Altro problema sottoposto alla Corte è che gli esiti delle verifiche degli attori competenti non sono (ancora?) arrivati: in particolare manca la Valutazione ambientale strategica (VAS) e ed è incompleta la Valutazione d’incidenza negativa (VINCA) entrambe richieste dalla UE. Delle prescrizioni della Commissione VIA/MASE – pure molto addomesticata – non è dimostrata l’ottemperanza; anzi spesso essa viene rinviata alla fase di progettazione esecutiva, con provvedimento quanto meno singolare, al limite dell’illegittimità. Per la VINCA si invoca, tra l’altro, la procedura “Imperanti motivi di necessità e urgenza” (IROPI) che nella fattispecie non sussistono. L’uso parziale per mobilità militare, infine, è stato da tempo bocciato dalla stessa NATO, che ha rilevato il rischio che, in caso di eventi bellici, la mega opera divenga obiettivo critico.

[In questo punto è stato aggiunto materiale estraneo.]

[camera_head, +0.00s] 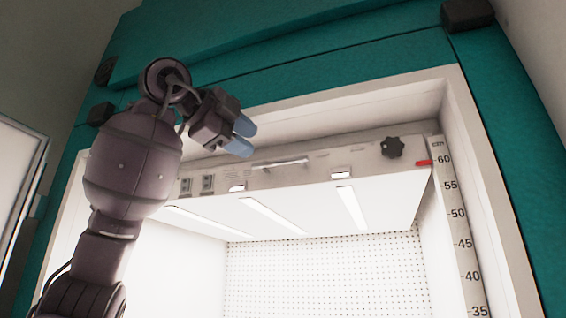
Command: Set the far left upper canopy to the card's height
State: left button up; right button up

Vantaggi e convenienze dell’opera sono tutt’altro che dimostrati, come sostengono da tempo, tra gli altri, gli economisti Domenico Marino, Leonzio Rizzo e Sergio Signorino, e il pianificatore dei Trasporti Domenico Gattuso. Secondo i loro studi, i passaggi in attraversamento nello Stretto sono drasticamente calati, in pratica crollati, nel cinquantennio. Quando fu ucciso Peppino Impastato (1979), perché tra l’altro indagava sulla costruenda terza pista di Punta Raisi (Palermo) la Sicilia aveva due aeroporti e tre piste. Oggi possiede sei aeroporti e 16 piste e il traffico aereo è aumentato del 3200% nel cinquantennio! Negli anni ottanta si registravano nello Stretto più di 7 milioni di passaggi, ridotti a 4 negli anni novanta a 3 nel 2000 e a non più di 2,7 milioni oggi. Gattuso sostiene nel periodo medio lungo resterà solo un po’ di traffico locale: per cui lo Stretto ha bisogno di un barcabus H 24. Altro che megaopera! Il bilancio costi/benefici è dunque fortemente negativo. Eppure la Concessionaria non ha sottoposto le stime di costi e traffico all’Autorità Nazionale dei Trasporti. Anche le ipotesi tariffarie formulate sono sbagliate: probabilmente assai inferiori a quelle in realtà necessarie.
In attesa della pubblicazione delle motivazioni della Corte, molte inadempienze e violazioni sono già – come si vede – di tutta evidenza.